== REQUIRED WORK ==
Copy every line of the entries that includes the word "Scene".
[MATERIAL TO PROCESS start]
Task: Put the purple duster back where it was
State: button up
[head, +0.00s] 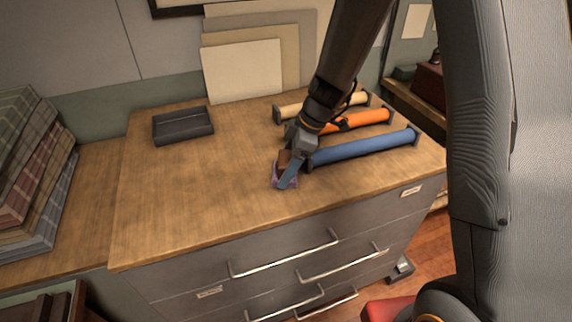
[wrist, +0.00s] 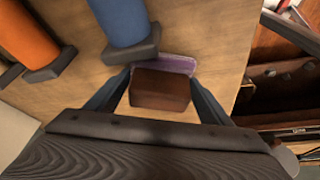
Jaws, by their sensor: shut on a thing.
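The purple duster has a brown block-shaped handle and a purple base (head: 275,176). My gripper (head: 286,173) is shut on it, low at the wooden top of the drawer cabinet (head: 190,210). In the wrist view the brown handle (wrist: 160,90) sits between my two fingers, and the purple edge (wrist: 172,64) shows beyond it. I cannot tell whether the base touches the wood. A dark shallow tray (head: 183,126), which looks empty, lies at the back left of the top.
Blue (head: 365,147), orange (head: 360,120) and cream (head: 320,105) rolls lie in dark end holders right of the duster. The blue roll's end is close to my gripper. Boards (head: 240,72) lean at the back. Folded plaid cloth (head: 35,180) is stacked left.

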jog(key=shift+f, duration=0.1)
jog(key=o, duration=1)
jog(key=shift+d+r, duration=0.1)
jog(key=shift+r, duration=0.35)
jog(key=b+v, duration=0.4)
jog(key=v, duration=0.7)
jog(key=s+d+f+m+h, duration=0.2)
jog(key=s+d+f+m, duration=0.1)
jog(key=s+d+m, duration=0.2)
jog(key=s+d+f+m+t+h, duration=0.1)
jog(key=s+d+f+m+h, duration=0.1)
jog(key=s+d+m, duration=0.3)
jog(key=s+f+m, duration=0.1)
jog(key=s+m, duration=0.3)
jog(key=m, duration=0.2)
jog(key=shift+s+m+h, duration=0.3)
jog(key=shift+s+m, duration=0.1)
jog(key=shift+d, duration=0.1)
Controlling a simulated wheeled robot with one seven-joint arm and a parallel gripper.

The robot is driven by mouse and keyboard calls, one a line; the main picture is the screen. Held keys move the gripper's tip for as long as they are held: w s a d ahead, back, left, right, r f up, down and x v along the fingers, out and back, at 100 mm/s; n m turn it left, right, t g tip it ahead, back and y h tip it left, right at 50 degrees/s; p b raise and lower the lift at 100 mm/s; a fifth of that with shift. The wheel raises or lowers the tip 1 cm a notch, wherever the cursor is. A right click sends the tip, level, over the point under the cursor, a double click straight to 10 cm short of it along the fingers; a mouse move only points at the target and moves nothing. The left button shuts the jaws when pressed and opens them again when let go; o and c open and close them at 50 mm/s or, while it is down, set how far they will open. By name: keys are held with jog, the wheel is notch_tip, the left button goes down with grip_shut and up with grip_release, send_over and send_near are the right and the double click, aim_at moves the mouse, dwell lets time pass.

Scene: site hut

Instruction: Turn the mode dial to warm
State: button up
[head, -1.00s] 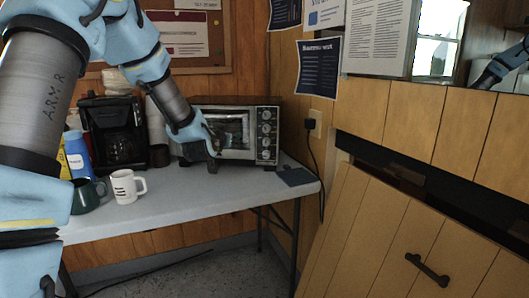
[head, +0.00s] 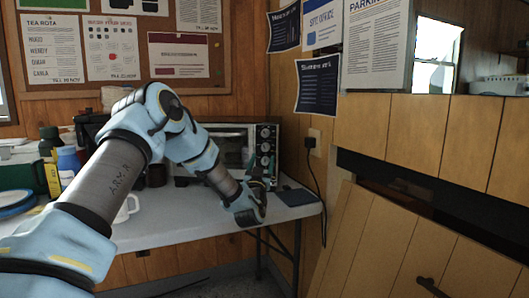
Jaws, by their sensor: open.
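The toaster oven (head: 226,141) stands at the back of the table, with its glass door facing out. A column of several round dials (head: 266,132) runs down its dark right-hand panel. Their labels are too small to read, so I cannot tell which is the mode dial or where it points. My gripper (head: 258,196) is open and empty, in front of the panel's lower part. It appears apart from the dials, and it and my arm hide the lowest part of the panel and part of the door.
A dark flat pad (head: 294,196) lies on the table (head: 188,226) right of my gripper. A white mug (head: 128,208) is partly behind my arm. A black cord (head: 318,180) hangs from the wall outlet (head: 314,137). Bottles (head: 68,160) stand at left.

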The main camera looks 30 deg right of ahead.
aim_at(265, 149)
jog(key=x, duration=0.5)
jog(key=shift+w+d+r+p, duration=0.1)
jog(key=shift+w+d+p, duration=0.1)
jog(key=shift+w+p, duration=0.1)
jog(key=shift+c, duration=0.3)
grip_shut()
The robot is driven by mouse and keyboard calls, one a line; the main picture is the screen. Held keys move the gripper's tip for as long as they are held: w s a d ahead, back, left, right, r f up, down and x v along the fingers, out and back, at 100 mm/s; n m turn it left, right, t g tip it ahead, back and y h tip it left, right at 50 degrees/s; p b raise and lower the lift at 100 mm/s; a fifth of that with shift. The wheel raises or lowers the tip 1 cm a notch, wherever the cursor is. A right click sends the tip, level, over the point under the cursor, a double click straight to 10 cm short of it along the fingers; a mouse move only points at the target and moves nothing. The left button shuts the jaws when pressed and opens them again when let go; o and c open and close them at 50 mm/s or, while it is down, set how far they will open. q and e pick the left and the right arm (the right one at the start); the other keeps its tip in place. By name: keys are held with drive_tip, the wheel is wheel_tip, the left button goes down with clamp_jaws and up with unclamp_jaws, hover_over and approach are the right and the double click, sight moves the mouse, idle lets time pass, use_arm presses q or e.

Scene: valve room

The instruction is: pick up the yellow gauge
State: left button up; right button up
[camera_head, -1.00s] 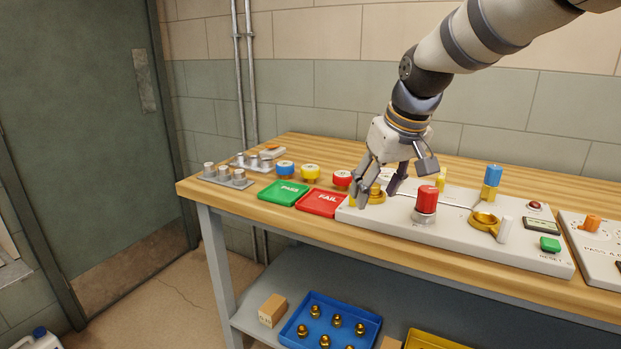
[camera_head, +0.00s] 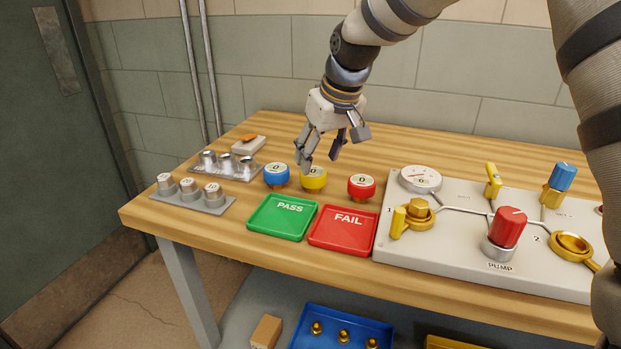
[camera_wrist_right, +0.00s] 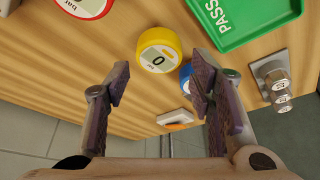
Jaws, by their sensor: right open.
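The yellow gauge (camera_head: 314,183) is a short round cylinder with a white dial face, standing upright on the wooden bench between the blue gauge (camera_head: 277,175) and the red gauge (camera_head: 361,187). My right gripper (camera_head: 322,162) is open and empty, just above the yellow gauge, and its fingers hide part of the gauge's top. In the right wrist view the yellow gauge (camera_wrist_right: 157,48) lies ahead of the open fingers (camera_wrist_right: 160,78), and I see no contact. My left gripper is out of view.
Green PASS tray (camera_head: 282,218) and red FAIL tray (camera_head: 343,231) lie in front of the gauges. Metal blocks with cylinders (camera_head: 187,193) stand to the left. The valve panel (camera_head: 480,262) fills the right side.

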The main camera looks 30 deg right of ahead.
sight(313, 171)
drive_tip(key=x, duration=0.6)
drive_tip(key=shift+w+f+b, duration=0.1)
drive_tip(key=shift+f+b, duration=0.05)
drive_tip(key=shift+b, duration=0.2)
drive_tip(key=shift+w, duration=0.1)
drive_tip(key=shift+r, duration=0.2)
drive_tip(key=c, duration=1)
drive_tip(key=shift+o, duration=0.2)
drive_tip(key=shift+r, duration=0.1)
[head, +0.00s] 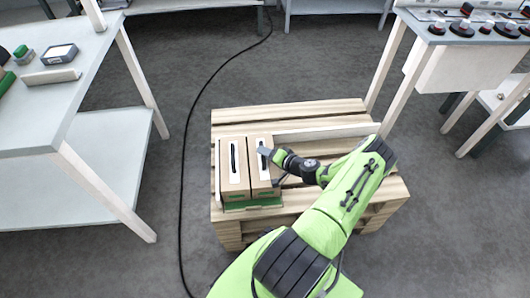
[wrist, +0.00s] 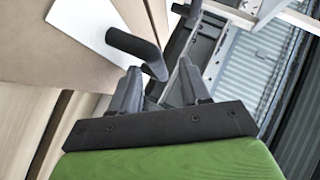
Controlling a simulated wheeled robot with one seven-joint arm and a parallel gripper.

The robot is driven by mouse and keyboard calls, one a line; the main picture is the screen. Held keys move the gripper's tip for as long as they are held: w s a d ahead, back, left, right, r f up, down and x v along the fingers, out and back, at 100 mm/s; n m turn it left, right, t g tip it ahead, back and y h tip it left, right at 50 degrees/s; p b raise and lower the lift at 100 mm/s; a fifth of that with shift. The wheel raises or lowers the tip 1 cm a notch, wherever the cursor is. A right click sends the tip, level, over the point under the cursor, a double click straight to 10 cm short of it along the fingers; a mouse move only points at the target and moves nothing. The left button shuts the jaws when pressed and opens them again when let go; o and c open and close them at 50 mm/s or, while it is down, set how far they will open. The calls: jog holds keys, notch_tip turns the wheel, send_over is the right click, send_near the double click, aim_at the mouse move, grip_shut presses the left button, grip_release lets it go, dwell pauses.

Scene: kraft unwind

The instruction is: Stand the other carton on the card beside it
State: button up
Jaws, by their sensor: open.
[MATERIAL TO PROCESS end]
== TASK SOLUTION ==
Scene: site hut
Scene: valve room
Scene: kraft unwind

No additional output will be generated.